In most cases, rope is the term used only for raw material. Once a section of rope is designated for a particular purpose on a vessel, it is generally called a line, as in outhaul line or dock line. A very thick line is considered a cable. Lines that are attached to sails to control their shapes are called sheets, as in mainsheet. If a rope is made of wire, it maintains its rope name as in 'wire rope' halyard.

Lines (generally steel cables) that support masts are stationary and are collectively known as a vessel's standing rigging, and individually as shrouds or stays.
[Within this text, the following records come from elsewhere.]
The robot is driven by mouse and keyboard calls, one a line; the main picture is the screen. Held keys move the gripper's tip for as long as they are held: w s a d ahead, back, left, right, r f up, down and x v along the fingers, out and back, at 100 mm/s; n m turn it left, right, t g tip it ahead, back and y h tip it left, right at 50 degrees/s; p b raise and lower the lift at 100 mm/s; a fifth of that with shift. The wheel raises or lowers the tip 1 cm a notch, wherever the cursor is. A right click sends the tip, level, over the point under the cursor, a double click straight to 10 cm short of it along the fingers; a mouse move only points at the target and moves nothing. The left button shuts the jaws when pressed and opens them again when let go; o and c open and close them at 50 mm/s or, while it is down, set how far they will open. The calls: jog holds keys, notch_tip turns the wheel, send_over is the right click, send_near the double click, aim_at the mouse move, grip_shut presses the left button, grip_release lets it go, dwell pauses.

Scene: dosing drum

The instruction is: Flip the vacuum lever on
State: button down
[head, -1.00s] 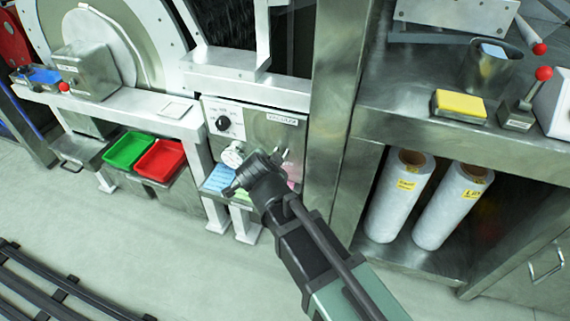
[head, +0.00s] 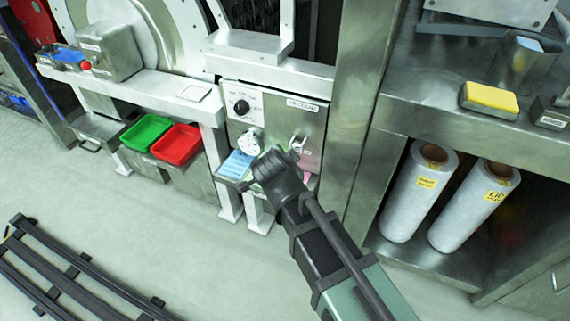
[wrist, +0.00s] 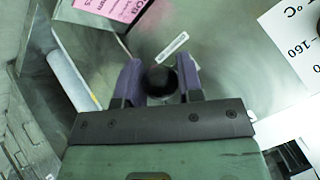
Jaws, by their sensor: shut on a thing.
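The vacuum panel (head: 313,122) is a metal face with a VACUUM label (head: 302,104) at its upper right. In the wrist view the label (wrist: 172,45) lies just beyond the fingers. My gripper (wrist: 160,72) has its two purple fingers on either side of the dark, round-ended vacuum lever (wrist: 161,82), seen end-on, and is shut on it. In the head view my gripper (head: 290,152) is at the panel's lower right, and my wrist hides most of the lever. The lever's on or off position cannot be told.
A black knob (head: 241,107) and a white gauge (head: 249,142) sit left on the panel. Blue notes (head: 237,165) lie below; a pink label (wrist: 118,8) shows near the fingers. A metal post (head: 362,110) stands right. Green (head: 146,132) and red (head: 177,144) trays are left.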

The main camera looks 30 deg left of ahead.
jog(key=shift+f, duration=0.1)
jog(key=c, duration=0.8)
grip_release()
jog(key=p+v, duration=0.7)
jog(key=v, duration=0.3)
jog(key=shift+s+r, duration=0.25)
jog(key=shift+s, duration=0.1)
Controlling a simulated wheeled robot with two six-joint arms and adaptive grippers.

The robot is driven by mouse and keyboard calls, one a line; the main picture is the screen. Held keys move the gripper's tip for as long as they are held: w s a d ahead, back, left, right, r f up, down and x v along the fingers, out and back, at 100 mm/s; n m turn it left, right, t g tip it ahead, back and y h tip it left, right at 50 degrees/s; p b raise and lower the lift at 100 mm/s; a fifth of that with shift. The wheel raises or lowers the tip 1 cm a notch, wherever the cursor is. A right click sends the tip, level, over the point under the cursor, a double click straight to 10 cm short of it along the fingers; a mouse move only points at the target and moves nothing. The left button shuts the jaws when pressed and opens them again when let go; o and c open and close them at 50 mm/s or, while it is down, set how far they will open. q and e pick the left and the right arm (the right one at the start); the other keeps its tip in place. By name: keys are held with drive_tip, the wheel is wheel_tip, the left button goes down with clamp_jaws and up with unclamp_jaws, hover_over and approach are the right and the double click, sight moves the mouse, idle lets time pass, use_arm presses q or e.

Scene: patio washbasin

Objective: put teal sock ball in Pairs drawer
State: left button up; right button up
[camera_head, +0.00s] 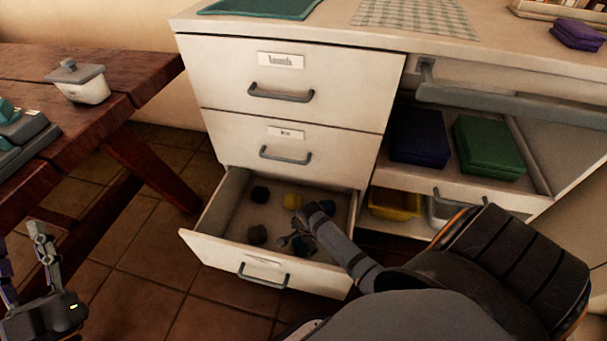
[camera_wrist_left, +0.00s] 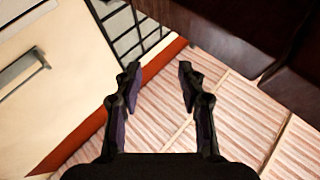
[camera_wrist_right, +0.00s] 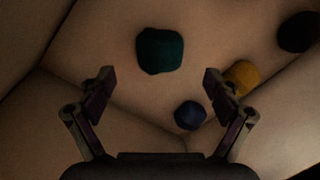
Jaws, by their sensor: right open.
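The teal sock ball (camera_wrist_right: 160,50) lies on the floor of the open bottom drawer (camera_head: 222,247), just beyond my right fingertips in the right wrist view. In the head view it seems largely hidden by the gripper. My right gripper (camera_wrist_right: 158,76) is open and empty over the drawer; it also shows in the head view (camera_head: 296,238). The middle drawer (camera_head: 285,146) and top drawer (camera_head: 278,84) are shut; their labels are too blurred to read surely. My left gripper (camera_wrist_left: 158,74) is open and empty, away from the drawers.
A yellow ball (camera_wrist_right: 242,77), a blue ball (camera_wrist_right: 190,115) and a black ball (camera_wrist_right: 298,32) share the drawer; another dark ball (camera_head: 257,235) shows there too. A wooden bench (camera_head: 110,110) stands left. Folded cloths (camera_head: 418,135) lie on the right shelf.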

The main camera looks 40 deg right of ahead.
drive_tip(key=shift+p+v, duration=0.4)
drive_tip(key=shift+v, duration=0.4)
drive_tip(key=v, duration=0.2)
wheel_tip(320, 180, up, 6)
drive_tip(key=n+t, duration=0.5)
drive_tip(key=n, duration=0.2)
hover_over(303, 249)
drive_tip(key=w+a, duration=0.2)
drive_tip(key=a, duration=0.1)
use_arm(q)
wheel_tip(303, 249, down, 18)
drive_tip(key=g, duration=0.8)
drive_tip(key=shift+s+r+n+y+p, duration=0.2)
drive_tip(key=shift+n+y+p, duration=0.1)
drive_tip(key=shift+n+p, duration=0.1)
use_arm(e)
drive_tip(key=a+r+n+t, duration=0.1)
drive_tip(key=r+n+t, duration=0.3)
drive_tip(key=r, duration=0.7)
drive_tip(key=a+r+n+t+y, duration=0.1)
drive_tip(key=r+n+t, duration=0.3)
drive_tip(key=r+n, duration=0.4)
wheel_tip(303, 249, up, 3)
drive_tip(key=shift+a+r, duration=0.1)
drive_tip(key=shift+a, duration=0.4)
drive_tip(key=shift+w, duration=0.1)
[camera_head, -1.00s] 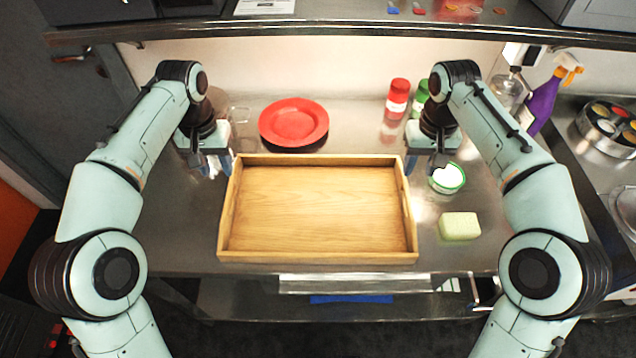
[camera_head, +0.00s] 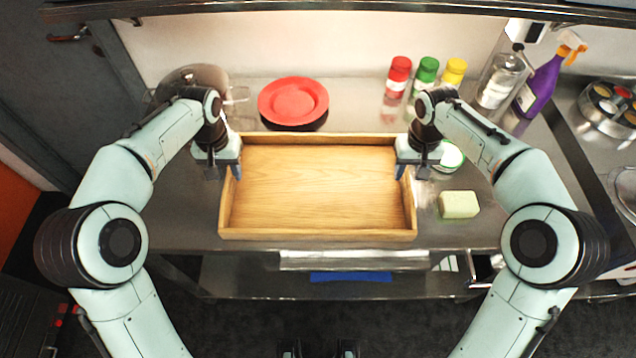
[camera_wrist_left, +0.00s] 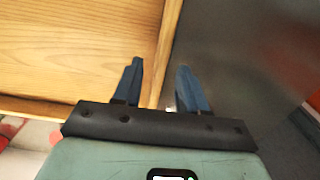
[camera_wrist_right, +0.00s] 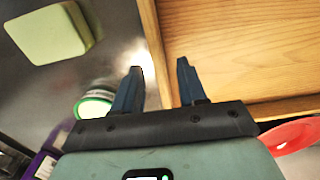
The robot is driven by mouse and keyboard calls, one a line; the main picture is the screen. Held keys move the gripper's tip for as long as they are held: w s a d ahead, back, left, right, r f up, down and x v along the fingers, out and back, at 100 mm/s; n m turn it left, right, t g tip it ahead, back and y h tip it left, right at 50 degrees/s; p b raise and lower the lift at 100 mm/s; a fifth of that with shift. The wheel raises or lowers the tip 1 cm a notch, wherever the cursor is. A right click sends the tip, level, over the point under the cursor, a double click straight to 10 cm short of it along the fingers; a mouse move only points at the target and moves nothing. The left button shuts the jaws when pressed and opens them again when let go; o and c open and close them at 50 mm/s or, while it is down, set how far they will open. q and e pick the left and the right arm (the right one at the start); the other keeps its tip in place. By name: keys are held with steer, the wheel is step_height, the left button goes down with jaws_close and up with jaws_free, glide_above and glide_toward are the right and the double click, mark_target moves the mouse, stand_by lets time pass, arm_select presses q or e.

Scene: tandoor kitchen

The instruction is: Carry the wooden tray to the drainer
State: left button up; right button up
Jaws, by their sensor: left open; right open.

The stay running forward from a mast to the bow is called the forestay or headstay.

Moveable lines that control sails or other equipment are known collectively as a vessel's running rigging. Lines that raise sails are called halyards while those that strike them are called downhauls or cunninghams. Lines that adjust (trim) the sails are called sheets. These are often referred to using the name of the sail they control (such as main sheet, or jib sheet). Sail trim may also be controlled with smaller lines attached to the forward section of a boom; such a line is called a vang, or a kicker in the United Kingdom.

Lines used to tie a boat up when alongside a dock are called docklines, docking cables or mooring warps. In dinghies the single line from the bow is referred to as the painter.

Some lines are referred to as ropes:
arrow a bell rope (to ring the bell)
arrow a bolt rope (attached to the edge of a sail for extra strength)
arrow a foot rope (on old square riggers for the sailors to stand on while reefing or furling the sails)
arrow a tiller rope (to temporarily hold the tiller and keep the boat on course). A rode is what keeps an anchor attached to the boat when the anchor is in use. It may be chain, rope, or a combination of the two.